Şu anda bulunduğumuz durumun onlar tarafından bize dikte edildiğini kabul etmek gerçekçi mi?
Sadece çaresiz ve olayların bizim üzerimizdeki etkilerini değiştiremeyecek bir kurban olduğumuzu düşünmek ne kadar gerçekçi? Bu işimize geldiği için seçtiğimiz bir yol mu?
Geçmişte olan olayları sürekli hatırlayıp ha babam hayatımıza giren insanları bize yakınlık derecelerine göre -sırasıyla- bizim üzerimizdeki etkilerinden dolayı suçlamak, yargılamak ve hatta kendi içimizde cezalandırmak bize bir fayda sağlıyor mu? Üstelik suçladığımız insana tüm gücümüzü ve özgürlüğümüz verdiğimizin farkında mıyız?
İstesek de istemesek de bulunduğumuz noktayı hem bilinçli hem bilinçdışı seçimlerimizle biz yaratıyoruz.
Aslında temelde bütün çıplaklığı ile kabullenmek zorunda olduğumuz gerçek şu:
“Kendimde olan da olmayan da benim seçimimdir!”
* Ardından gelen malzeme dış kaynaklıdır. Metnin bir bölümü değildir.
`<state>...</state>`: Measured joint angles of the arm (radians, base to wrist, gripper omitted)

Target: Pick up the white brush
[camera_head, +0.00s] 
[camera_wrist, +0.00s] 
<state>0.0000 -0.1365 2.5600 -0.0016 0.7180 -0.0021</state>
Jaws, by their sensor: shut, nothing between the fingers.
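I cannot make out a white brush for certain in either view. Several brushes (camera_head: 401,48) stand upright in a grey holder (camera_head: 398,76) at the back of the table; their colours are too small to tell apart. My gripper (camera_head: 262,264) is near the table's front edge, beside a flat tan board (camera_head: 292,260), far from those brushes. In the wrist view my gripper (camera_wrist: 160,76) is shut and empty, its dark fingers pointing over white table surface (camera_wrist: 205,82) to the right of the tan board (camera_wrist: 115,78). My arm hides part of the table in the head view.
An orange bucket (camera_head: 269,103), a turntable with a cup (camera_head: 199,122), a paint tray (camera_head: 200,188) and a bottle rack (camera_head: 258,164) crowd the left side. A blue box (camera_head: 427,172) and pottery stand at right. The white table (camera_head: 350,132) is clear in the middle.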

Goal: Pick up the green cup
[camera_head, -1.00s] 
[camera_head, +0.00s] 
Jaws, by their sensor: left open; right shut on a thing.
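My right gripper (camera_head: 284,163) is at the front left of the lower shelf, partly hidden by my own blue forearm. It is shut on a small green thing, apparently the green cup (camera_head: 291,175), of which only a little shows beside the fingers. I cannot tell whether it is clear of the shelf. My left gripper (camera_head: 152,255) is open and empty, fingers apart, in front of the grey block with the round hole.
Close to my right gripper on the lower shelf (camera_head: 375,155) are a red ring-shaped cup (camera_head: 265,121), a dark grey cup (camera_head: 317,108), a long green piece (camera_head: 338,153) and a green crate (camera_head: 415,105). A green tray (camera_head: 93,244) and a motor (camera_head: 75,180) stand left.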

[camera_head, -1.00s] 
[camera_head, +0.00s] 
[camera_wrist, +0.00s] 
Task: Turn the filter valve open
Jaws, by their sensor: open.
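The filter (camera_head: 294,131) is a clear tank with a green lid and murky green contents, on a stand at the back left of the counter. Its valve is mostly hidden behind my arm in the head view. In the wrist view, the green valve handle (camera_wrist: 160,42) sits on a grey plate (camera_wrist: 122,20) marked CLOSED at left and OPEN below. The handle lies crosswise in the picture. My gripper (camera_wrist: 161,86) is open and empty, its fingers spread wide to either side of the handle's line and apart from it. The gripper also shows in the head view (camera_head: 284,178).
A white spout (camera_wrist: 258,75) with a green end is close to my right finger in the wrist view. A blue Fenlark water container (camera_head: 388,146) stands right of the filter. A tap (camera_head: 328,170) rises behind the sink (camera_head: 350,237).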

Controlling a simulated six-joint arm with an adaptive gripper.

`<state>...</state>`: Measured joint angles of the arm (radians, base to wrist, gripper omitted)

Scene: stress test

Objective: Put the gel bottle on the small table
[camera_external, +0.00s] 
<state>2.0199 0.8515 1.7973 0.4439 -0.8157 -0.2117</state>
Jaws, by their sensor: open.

Şu anda sahip olduğumuz özellikleri an be an seçimlerimizle biz yarattık.Hem güzel hem çirkin taraflarımızı biz seçtik, biz geliştirdik, biz içselleştirdik. Onlara şu “anda” sahip çıkan da, reddeden de biziz. Onlar bizim içimizde zaten vardı.
Sahip olduğumuz tüm iyi ve kötü yönlerimizin tamamını geliştirmeyi tercih ettik; bunu yaparkende bildiğimizin en iyisini yaptık şüphesiz.
Ancak, bizde olan kimsenin zoruyla bizim içimize sokulmadı.
Beklentilerimizin tam aksine annemiz babamız iyi ya da kötü olduğu için bu özelliklere sahip değiliz. Gittiğimiz okullar, eşimiz ve arkadaşlarımız yada dışsal herhangi bir faktör sahip olduğumuz özelliklerin nedeni olamaz.
Sahip olmadığımız özelliklerimizdeki durum sahip olduklarımızdakinden hiç farklı değil. Bu özellikleri aynı şekilde geliştirmemeyi tercih ettik. Bu durum hem kötü hem de iyi adladırdığımız taraflarımız için de geçerli.
Sizce de artık kendi seçimlerimizi aslında kendimizi yarattığını anlama vakti gelmedi mi?